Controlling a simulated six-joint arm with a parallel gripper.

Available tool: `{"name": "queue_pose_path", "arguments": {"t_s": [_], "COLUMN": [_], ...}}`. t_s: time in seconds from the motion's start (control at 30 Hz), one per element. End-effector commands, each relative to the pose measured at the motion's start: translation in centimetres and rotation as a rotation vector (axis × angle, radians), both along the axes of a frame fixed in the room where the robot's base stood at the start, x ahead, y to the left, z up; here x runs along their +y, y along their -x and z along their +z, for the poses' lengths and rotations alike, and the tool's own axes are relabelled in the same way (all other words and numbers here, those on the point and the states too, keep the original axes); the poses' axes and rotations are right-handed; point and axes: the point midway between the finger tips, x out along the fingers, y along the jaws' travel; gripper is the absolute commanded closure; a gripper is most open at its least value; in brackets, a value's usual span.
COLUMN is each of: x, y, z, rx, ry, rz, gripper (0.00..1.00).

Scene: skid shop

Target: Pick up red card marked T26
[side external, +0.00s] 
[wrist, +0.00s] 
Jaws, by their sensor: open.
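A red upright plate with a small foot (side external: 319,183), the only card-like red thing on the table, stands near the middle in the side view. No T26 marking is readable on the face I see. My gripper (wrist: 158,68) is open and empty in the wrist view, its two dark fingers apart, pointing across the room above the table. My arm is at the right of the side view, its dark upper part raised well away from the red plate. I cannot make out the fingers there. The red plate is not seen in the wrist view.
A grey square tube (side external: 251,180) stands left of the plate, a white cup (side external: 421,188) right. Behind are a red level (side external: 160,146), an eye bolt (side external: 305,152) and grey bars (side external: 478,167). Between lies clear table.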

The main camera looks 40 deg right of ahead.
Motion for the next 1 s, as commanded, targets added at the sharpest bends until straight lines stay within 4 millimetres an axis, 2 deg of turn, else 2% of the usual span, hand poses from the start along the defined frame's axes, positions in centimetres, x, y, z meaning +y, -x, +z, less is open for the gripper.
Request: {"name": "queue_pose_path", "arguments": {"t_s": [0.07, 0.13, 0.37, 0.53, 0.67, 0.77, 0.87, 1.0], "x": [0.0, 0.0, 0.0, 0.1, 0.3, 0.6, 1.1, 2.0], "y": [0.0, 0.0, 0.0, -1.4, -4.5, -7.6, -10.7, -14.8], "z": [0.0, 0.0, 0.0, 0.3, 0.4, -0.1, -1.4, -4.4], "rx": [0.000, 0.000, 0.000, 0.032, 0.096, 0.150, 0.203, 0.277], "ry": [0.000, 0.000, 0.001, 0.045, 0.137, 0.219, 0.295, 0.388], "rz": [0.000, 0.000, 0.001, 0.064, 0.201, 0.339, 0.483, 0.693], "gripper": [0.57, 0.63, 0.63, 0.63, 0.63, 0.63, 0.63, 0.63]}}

...

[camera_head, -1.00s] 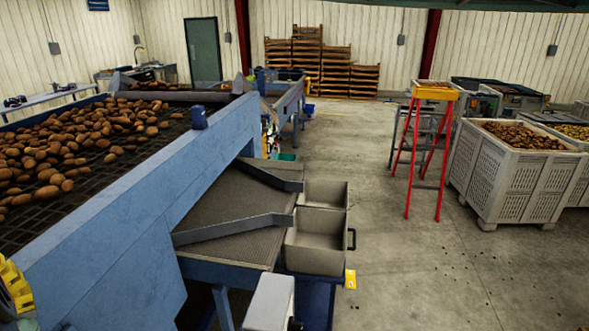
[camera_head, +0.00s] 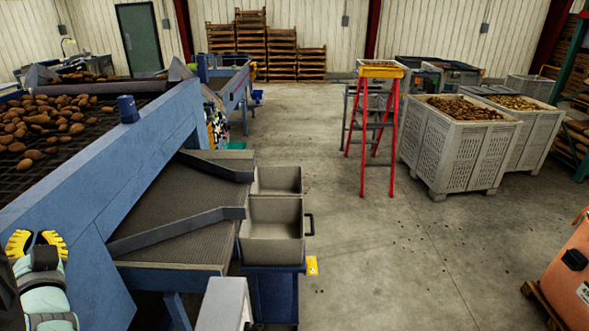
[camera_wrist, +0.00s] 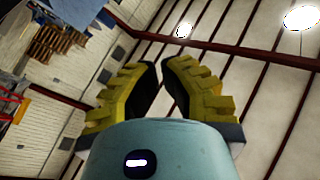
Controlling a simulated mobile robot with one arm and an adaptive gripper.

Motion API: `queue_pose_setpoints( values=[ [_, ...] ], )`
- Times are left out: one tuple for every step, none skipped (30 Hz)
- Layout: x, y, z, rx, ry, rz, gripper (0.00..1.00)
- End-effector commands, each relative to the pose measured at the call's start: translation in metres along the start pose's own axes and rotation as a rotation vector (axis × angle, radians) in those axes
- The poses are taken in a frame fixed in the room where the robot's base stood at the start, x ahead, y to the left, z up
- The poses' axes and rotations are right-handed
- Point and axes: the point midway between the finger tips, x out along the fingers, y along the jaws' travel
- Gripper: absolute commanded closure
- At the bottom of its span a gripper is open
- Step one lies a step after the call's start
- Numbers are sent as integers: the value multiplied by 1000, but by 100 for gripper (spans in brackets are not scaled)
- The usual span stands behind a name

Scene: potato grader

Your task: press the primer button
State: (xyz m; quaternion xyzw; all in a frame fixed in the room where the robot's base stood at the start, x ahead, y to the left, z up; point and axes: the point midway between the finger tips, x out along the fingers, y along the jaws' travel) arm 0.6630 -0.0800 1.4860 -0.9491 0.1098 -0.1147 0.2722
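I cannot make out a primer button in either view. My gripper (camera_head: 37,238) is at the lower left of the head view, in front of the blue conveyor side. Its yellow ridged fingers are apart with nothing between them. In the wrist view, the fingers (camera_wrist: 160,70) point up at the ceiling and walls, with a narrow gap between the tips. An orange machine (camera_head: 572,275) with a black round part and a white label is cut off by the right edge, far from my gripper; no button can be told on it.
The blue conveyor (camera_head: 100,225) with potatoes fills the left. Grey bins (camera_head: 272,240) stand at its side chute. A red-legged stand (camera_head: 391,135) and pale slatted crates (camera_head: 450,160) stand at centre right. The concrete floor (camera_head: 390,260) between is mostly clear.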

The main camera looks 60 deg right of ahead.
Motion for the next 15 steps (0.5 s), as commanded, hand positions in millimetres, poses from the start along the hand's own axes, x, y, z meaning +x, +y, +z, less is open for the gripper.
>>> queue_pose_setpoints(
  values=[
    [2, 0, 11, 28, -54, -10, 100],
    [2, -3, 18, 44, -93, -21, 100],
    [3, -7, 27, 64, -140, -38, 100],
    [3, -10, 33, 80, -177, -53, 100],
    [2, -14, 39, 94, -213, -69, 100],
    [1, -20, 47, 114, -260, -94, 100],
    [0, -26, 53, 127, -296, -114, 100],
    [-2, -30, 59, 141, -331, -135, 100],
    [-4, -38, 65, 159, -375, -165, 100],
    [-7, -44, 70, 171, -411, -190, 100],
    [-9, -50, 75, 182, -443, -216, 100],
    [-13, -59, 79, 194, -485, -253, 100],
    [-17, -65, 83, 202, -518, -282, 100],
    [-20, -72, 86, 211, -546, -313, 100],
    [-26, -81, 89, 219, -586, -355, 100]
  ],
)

### Given problem:
Extract and reproduce exactly the lines opening with the line containing "- Layout: x, y, z, rx, ry, rz, gripper" and closing with the line containing "Your task: press the primer button", inclusive.

### Full answer:
- Layout: x, y, z, rx, ry, rz, gripper (0.00..1.00)
- End-effector commands, each relative to the pose measured at the call's start: translation in metres along the start pose's own axes and rotation as a rotation vector (axis × angle, radians) in those axes
- The poses are taken in a frame fixed in the room where the robot's base stood at the start, x ahead, y to the left, z up
- The poses' axes and rotations are right-handed
- Point and axes: the point midway between the finger tips, x out along the fingers, y along the jaws' travel
- Gripper: absolute commanded closure
- At the bottom of its span a gripper is open
- Step one lies a step after the call's start
- Numbers are sent as integers: the value multiplied by 1000, but by 100 for gripper (spans in brackets are not scaled)
- The usual span stands behind a name

Scene: potato grader

Your task: press the primer button

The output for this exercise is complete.